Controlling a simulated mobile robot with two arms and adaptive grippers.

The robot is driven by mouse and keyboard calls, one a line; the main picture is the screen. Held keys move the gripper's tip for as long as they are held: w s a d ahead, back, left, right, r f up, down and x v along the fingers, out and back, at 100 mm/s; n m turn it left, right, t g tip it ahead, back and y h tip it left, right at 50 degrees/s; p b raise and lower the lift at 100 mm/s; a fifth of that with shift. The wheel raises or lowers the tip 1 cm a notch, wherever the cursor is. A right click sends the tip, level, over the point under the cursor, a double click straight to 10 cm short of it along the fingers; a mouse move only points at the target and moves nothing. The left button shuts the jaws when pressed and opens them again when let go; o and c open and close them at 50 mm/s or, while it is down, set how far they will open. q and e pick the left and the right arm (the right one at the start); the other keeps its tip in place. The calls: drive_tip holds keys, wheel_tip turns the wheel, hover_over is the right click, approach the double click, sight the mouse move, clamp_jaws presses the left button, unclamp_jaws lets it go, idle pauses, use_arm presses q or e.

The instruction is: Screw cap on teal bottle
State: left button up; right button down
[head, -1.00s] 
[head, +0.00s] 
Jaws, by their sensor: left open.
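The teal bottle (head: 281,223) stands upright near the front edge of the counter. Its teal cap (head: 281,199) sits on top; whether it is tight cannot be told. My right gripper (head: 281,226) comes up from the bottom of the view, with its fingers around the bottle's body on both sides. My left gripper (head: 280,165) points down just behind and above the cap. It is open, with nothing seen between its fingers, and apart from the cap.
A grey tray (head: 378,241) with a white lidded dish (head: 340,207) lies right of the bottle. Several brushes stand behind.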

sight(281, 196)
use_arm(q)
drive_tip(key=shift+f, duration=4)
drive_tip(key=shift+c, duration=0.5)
::::::::
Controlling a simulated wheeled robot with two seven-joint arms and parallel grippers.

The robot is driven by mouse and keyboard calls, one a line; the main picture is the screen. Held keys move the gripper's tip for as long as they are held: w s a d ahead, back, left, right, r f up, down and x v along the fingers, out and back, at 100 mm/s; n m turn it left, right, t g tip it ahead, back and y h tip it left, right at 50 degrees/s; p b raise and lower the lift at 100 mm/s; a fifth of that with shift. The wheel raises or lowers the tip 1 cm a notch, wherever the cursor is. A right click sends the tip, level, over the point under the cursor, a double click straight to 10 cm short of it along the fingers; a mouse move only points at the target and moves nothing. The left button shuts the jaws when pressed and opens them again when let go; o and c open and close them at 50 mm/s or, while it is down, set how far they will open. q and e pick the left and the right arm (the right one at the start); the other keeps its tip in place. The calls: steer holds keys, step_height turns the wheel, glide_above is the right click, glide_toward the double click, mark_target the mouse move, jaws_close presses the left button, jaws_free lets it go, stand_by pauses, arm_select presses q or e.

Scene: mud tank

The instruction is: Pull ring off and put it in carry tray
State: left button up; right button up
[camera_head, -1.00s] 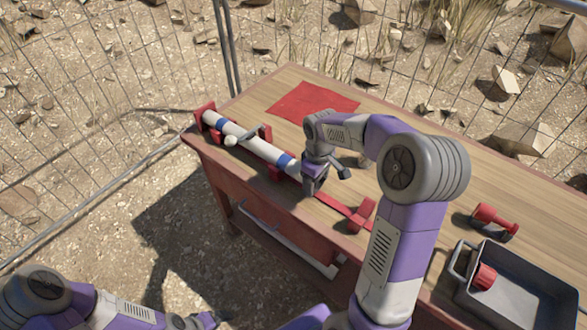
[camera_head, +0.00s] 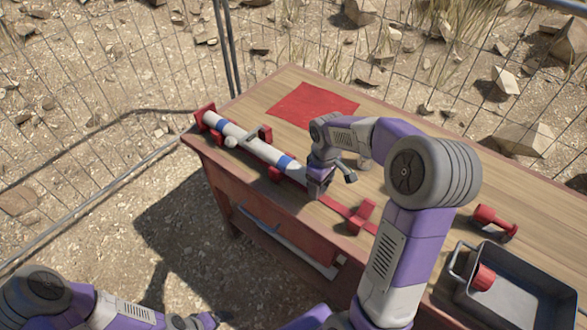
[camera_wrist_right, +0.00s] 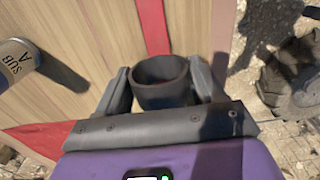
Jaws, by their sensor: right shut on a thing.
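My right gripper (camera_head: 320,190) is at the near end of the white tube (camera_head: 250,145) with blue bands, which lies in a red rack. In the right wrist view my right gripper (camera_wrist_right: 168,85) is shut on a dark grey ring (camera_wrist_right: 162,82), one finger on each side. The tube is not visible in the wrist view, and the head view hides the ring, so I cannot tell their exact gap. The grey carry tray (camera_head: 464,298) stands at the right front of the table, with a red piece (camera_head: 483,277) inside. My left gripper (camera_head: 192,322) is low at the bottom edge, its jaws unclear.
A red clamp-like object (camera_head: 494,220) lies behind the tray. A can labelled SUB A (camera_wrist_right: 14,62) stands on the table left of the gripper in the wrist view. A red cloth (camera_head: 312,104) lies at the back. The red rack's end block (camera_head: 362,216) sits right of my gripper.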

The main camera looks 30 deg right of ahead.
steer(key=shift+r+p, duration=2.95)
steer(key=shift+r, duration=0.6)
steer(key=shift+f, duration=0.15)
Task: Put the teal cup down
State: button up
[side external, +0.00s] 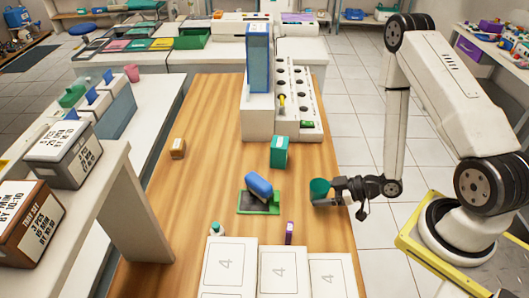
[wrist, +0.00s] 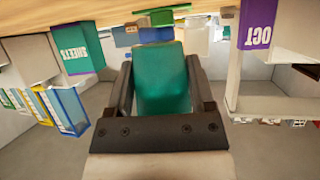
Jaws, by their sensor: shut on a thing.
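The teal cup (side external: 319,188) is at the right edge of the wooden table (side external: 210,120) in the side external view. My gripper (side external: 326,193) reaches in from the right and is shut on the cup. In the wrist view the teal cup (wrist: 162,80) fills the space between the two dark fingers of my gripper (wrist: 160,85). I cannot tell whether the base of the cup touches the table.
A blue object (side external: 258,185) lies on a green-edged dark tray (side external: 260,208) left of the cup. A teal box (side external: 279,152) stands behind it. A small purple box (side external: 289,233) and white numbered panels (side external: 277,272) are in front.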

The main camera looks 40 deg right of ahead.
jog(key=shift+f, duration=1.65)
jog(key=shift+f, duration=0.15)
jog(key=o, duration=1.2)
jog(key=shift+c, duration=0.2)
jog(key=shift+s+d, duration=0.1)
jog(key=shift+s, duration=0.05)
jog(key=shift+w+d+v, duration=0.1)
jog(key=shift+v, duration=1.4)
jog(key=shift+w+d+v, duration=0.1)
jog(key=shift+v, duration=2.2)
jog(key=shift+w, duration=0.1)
::::::::
Given task:
From the entries above, copy exactly the lines starting at the one with "The instruction is: Pull" and stopping at the one with "State: button up", keeping both ends. Drop the pictures.

Solution to this task:
The instruction is: Pull ring off and put it in carry tray
State: left button up; right button up
[camera_head, -1.00s] 
[camera_head, +0.00s] 
[camera_wrist_right, +0.00s] 
Jaws, by their sensor: right shut on a thing.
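My right gripper (camera_head: 320,190) is at the near end of the white tube (camera_head: 250,145) with blue bands, which lies in a red rack. In the right wrist view my right gripper (camera_wrist_right: 168,85) is shut on a dark grey ring (camera_wrist_right: 162,82), one finger on each side. The tube is not visible in the wrist view, and the head view hides the ring, so I cannot tell their exact gap. The grey carry tray (camera_head: 464,298) stands at the right front of the table, with a red piece (camera_head: 483,277) inside. My left gripper (camera_head: 192,322) is low at the bottom edge, its jaws unclear.
A red clamp-like object (camera_head: 494,220) lies behind the tray. A can labelled SUB A (camera_wrist_right: 14,62) stands on the table left of the gripper in the wrist view. A red cloth (camera_head: 312,104) lies at the back. The red rack's end block (camera_head: 362,216) sits right of my gripper.

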The main camera looks 30 deg right of ahead.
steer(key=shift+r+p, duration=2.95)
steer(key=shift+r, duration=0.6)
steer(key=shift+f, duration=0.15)
Task: Put the teal cup down
State: button up

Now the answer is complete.